Approfondimento - La Rai sul tetto che scotta
Come i tormentoni del vecchio «disco per l’estate», la vicenda dei compensi milionari della Rai ci accompagnerà come un nuovo scandalo al sole. Non c’è di che. Il comportamento dell’azienda è esecrabile, come è gravemente omissivo quello del governo (e dell’azionista di maggioranza, il partito democratico) che ha infranto la giurisprudenza costituzionale pur di conquistare il controllo dell’apparato.
Il tetto previsto dalla legge vigente di 240.000 euro all’anno (che un giovane precario di oggi non vede in tutta la vita semi-lavorativa) è superato da ben 94 giornalisti e manager del servizio pubblico. Che «pubblico» non sembra essere, se viola così impudentemente la moralità minima richiesta a chi ha a che fare con un bene comune.
Ora, dopo le dichiarazioni di circostanza, si attende che qualcuno provveda, a partire dalla commissione parlamentare di vigilanza, cui spetta il compito, attraverso gli strumenti regolamentari di cui dispone, di qualificare il significato (e il privilegio) della concessione dello stato. E lo stesso sottosegretario con delega sul settore Giacomelli non si limiti a divulgare gli esiti della consultazione sulla prossima, di concessione. Che ancora non si capisce se sarà accompagnata da una convenzione, che esisteva fino al Testo unico voluto dall’ex ministro Gasparri.
Insomma, la polemica sugli emolumenti che battono nettamente quelli della Bbc non rimanga una folata occasionale e neppure, però, diventi il pretesto per picconare il servizio pubblico evocando la chimera della privatizzazione. Come se non bastassero le esperienze passate o recenti. Si facciano rispettare, piuttosto, leggi e disposizioni.
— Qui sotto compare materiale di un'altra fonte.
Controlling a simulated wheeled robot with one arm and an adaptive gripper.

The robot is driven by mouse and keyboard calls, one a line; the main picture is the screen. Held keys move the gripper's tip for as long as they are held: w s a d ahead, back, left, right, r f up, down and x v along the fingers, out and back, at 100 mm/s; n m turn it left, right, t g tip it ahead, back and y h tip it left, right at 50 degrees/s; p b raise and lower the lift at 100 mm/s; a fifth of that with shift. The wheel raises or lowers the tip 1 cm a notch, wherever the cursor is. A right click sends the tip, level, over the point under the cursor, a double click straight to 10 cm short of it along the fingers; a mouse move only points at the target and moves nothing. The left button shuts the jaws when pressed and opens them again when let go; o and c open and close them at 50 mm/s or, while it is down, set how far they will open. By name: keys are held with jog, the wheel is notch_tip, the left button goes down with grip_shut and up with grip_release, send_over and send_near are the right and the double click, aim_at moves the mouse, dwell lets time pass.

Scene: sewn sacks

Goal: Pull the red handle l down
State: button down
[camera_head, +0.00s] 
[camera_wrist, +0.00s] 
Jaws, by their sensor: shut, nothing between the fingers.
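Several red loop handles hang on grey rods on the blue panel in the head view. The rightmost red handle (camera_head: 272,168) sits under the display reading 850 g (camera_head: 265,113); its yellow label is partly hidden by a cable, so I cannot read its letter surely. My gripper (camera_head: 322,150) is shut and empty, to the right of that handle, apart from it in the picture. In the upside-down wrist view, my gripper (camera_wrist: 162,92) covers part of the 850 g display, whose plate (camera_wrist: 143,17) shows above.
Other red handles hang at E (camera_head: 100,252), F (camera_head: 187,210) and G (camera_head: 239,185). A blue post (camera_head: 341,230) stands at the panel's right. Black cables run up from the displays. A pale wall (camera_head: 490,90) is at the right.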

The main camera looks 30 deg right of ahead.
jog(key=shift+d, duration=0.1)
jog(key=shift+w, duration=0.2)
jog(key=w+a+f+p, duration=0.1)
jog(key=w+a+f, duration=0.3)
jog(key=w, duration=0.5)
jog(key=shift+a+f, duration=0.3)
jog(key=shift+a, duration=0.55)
Tanto per cominciare – e l’amministratore delegato Campo Dall’Orto potrebbe dare il buon esempio – si cominci con una sana autoregolamentazione. Al riguardo, sarebbe interessante capire se l’attuale consiglio di amministrazione è interessato alla gestione aziendale o fa da spettatore.
Tra l’altro, le dispute di questi giorni hanno tralasciato il fatto che, oltre all’entità degli emolumenti, è inevitabile rivedere la fisiologia della struttura. La proliferazione di ruoli e di «vice» anche quando non ve n’è alcun bisogno è una delle cause originarie della patologia.
Come pure lo sono il non utilizzo di coloro che vengono avvicendati o l’acquisizione dall’esterno di professionisti bravi ma forse non di più di numerosi colleghi interni. Su tale ultima distorsione pende, del resto, una valutazione dell’Autorità anticorruzione.
La verità occultata in tale temperie è semplice e tragica nello stesso tempo: una vera riforma non si è mai perseguita sul serio, salvo qualche generoso tentativo passato. Persino la revisione del numero delle testate – accorpate in due poli – voluta dal precedente vertice aziendale e accolta con benevolenza da diverse parti è rimasta lettera morta. Come sono state rimosse le varie ipotesi di ridefinizione del corpo dell’impresa, ormai desueto e lontano dalla velocità digitale della rete.
Non solo. La Rai si è organizzata come azienda «politica», con la rappresentazione inerziale di un sistema superato.
Ecco, dunque, la sfida, affinché la discussione sugli stipendi non rimanga una parentesi, figlia della giusta richiesta di trasparenza.
È urgente, insomma, riannodare i fili del dibattito sul senso di un servizio pubblico contemporaneo: sulla sua affidabilità, sulla sua credibilità. La reputazione è la pietra preziosa dell’epoca post-ideologica e della società dell’informazione. Sveglia.